(Robot episode data)
----------
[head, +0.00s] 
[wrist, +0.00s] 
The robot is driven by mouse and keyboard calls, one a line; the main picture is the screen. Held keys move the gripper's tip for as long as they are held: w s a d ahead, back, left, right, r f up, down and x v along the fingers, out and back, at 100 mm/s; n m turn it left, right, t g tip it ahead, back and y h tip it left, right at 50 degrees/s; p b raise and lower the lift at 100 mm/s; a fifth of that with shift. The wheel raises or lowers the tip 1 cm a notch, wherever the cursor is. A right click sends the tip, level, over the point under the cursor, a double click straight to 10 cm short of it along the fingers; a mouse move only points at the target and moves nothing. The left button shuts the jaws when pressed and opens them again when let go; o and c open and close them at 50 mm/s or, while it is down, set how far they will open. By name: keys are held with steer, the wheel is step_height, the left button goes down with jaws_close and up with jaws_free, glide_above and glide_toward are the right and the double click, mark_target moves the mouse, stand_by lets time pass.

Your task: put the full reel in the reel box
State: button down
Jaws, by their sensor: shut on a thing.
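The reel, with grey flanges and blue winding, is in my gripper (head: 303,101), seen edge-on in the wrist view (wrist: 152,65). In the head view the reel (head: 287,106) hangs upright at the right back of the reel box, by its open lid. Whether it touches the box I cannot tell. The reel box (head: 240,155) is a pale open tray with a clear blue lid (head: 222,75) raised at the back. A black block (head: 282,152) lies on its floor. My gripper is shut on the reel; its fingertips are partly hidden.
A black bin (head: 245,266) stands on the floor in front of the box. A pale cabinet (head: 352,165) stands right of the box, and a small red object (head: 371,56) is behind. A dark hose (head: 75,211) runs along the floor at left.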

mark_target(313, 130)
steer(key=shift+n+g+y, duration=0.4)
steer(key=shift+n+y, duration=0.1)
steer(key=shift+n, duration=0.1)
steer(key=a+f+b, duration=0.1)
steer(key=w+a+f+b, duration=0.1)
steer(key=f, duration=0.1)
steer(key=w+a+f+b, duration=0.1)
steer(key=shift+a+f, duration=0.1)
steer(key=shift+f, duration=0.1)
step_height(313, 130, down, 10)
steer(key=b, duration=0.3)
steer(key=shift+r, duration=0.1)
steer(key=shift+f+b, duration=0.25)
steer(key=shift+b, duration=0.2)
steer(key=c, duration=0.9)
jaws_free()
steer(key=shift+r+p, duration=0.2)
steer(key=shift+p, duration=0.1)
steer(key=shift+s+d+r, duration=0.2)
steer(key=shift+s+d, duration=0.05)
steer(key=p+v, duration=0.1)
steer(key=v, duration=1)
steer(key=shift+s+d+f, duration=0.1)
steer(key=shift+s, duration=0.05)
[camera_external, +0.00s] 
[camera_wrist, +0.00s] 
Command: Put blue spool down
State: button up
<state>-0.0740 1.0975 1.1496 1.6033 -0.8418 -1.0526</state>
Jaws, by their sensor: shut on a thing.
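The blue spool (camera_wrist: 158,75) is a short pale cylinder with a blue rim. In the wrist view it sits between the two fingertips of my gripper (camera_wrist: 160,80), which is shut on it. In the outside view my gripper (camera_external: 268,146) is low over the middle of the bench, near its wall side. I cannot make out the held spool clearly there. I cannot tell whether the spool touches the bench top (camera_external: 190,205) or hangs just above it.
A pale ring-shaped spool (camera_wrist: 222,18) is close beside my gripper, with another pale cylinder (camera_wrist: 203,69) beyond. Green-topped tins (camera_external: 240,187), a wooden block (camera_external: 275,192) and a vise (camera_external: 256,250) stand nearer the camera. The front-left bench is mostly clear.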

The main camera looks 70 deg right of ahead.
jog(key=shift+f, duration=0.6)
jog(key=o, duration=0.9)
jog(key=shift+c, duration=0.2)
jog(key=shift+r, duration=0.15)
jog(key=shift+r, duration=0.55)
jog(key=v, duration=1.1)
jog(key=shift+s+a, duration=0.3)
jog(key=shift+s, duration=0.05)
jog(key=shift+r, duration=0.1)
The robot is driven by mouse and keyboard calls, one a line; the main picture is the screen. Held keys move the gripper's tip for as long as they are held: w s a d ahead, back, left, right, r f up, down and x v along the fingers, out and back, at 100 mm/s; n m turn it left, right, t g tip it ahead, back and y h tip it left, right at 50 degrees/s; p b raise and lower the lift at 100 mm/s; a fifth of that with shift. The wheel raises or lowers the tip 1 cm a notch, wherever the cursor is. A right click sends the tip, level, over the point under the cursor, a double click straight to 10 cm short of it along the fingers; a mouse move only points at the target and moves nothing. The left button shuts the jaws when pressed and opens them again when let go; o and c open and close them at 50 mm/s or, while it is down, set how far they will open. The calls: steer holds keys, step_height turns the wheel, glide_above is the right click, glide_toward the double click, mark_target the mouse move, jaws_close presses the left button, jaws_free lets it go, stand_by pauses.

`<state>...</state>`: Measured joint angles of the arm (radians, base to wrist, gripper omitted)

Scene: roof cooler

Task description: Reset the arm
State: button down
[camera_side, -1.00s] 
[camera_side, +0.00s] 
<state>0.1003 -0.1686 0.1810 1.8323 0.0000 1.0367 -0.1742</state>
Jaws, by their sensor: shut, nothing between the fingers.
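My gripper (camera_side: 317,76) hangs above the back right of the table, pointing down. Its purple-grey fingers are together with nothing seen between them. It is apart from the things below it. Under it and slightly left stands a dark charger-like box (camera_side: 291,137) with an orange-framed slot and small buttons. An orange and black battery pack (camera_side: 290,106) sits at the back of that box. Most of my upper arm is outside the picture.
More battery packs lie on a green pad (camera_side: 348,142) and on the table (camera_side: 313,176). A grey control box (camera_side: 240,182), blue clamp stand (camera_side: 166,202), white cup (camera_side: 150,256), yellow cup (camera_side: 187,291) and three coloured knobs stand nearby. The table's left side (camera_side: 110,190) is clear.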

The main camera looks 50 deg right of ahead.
----------
### Written problem
Copy out the full material exactly as it appears.

### Answer below
[head, +0.00s] 
[wrist, +0.00s] 
The robot is driven by mouse and keyboard calls, one a line; the main picture is the screen. Held keys move the gripper's tip for as long as they are held: w s a d ahead, back, left, right, r f up, down and x v along the fingers, out and back, at 100 mm/s; n m turn it left, right, t g tip it ahead, back and y h tip it left, right at 50 degrees/s; p b raise and lower the lift at 100 mm/s; a fifth of that with shift. The wheel raises or lowers the tip 1 cm a notch, wherever the cursor is. A right click sends the tip, level, over the point under the cursor, a double click straight to 10 cm short of it along the fingers; a mouse move only points at the target and moves nothing. The left button shuts the jaws when pressed and opens them again when let go; o and c open and close them at 50 mm/s or, while it is down, set how far they will open. By name: keys are held with steer, the wheel is step_height, the left button goes down with jaws_close and up with jaws_free, glide_above and glide_toward are the right and the double click, mark_target moves the mouse, stand_by lets time pass.

Your task: put the full reel in the reel box
State: button down
Jaws, by their sensor: shut on a thing.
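The reel, with grey flanges and blue winding, is in my gripper (head: 303,101), seen edge-on in the wrist view (wrist: 152,65). In the head view the reel (head: 287,106) hangs upright at the right back of the reel box, by its open lid. Whether it touches the box I cannot tell. The reel box (head: 240,155) is a pale open tray with a clear blue lid (head: 222,75) raised at the back. A black block (head: 282,152) lies on its floor. My gripper is shut on the reel; its fingertips are partly hidden.
A black bin (head: 245,266) stands on the floor in front of the box. A pale cabinet (head: 352,165) stands right of the box, and a small red object (head: 371,56) is behind. A dark hose (head: 75,211) runs along the floor at left.

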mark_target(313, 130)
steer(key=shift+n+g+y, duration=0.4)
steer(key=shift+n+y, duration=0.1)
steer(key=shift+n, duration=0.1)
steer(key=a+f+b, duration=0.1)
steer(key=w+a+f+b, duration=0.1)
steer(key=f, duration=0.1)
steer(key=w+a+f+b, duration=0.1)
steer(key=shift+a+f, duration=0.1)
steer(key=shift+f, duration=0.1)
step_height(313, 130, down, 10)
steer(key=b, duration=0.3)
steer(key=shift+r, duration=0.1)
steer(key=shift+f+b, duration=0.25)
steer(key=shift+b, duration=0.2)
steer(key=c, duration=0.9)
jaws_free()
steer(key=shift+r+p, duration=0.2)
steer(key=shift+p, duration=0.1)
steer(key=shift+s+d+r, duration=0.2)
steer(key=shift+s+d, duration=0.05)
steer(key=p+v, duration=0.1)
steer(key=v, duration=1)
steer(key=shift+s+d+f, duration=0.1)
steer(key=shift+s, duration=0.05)
[camera_external, +0.00s] 
[camera_wrist, +0.00s] 
Command: Put blue spool down
State: button up
<state>-0.0740 1.0975 1.1496 1.6033 -0.8418 -1.0526</state>
Jaws, by their sensor: shut on a thing.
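The blue spool (camera_wrist: 158,75) is a short pale cylinder with a blue rim. In the wrist view it sits between the two fingertips of my gripper (camera_wrist: 160,80), which is shut on it. In the outside view my gripper (camera_external: 268,146) is low over the middle of the bench, near its wall side. I cannot make out the held spool clearly there. I cannot tell whether the spool touches the bench top (camera_external: 190,205) or hangs just above it.
A pale ring-shaped spool (camera_wrist: 222,18) is close beside my gripper, with another pale cylinder (camera_wrist: 203,69) beyond. Green-topped tins (camera_external: 240,187), a wooden block (camera_external: 275,192) and a vise (camera_external: 256,250) stand nearer the camera. The front-left bench is mostly clear.

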The main camera looks 70 deg right of ahead.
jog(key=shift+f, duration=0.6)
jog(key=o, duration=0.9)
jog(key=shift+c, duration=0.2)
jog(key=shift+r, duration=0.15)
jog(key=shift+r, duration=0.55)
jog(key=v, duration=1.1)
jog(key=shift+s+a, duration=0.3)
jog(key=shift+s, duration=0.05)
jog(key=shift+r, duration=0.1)
The robot is driven by mouse and keyboard calls, one a line; the main picture is the screen. Held keys move the gripper's tip for as long as they are held: w s a d ahead, back, left, right, r f up, down and x v along the fingers, out and back, at 100 mm/s; n m turn it left, right, t g tip it ahead, back and y h tip it left, right at 50 degrees/s; p b raise and lower the lift at 100 mm/s; a fifth of that with shift. The wheel raises or lowers the tip 1 cm a notch, wherever the cursor is. A right click sends the tip, level, over the point under the cursor, a double click straight to 10 cm short of it along the fingers; a mouse move only points at the target and moves nothing. The left button shuts the jaws when pressed and opens them again when let go; o and c open and close them at 50 mm/s or, while it is down, set how far they will open. The calls: steer holds keys, step_height turns the wheel, glide_above is the right click, glide_toward the double click, mark_target the mouse move, jaws_close presses the left button, jaws_free lets it go, stand_by pauses.

`<state>...</state>`: Measured joint angles of the arm (radians, base to wrist, gripper omitted)

Scene: roof cooler

Task description: Reset the arm
State: button down
[camera_side, -1.00s] 
[camera_side, +0.00s] 
<state>0.1003 -0.1686 0.1810 1.8323 0.0000 1.0367 -0.1742</state>
Jaws, by their sensor: shut, nothing between the fingers.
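My gripper (camera_side: 317,76) hangs above the back right of the table, pointing down. Its purple-grey fingers are together with nothing seen between them. It is apart from the things below it. Under it and slightly left stands a dark charger-like box (camera_side: 291,137) with an orange-framed slot and small buttons. An orange and black battery pack (camera_side: 290,106) sits at the back of that box. Most of my upper arm is outside the picture.
More battery packs lie on a green pad (camera_side: 348,142) and on the table (camera_side: 313,176). A grey control box (camera_side: 240,182), blue clamp stand (camera_side: 166,202), white cup (camera_side: 150,256), yellow cup (camera_side: 187,291) and three coloured knobs stand nearby. The table's left side (camera_side: 110,190) is clear.

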The main camera looks 50 deg right of ahead.

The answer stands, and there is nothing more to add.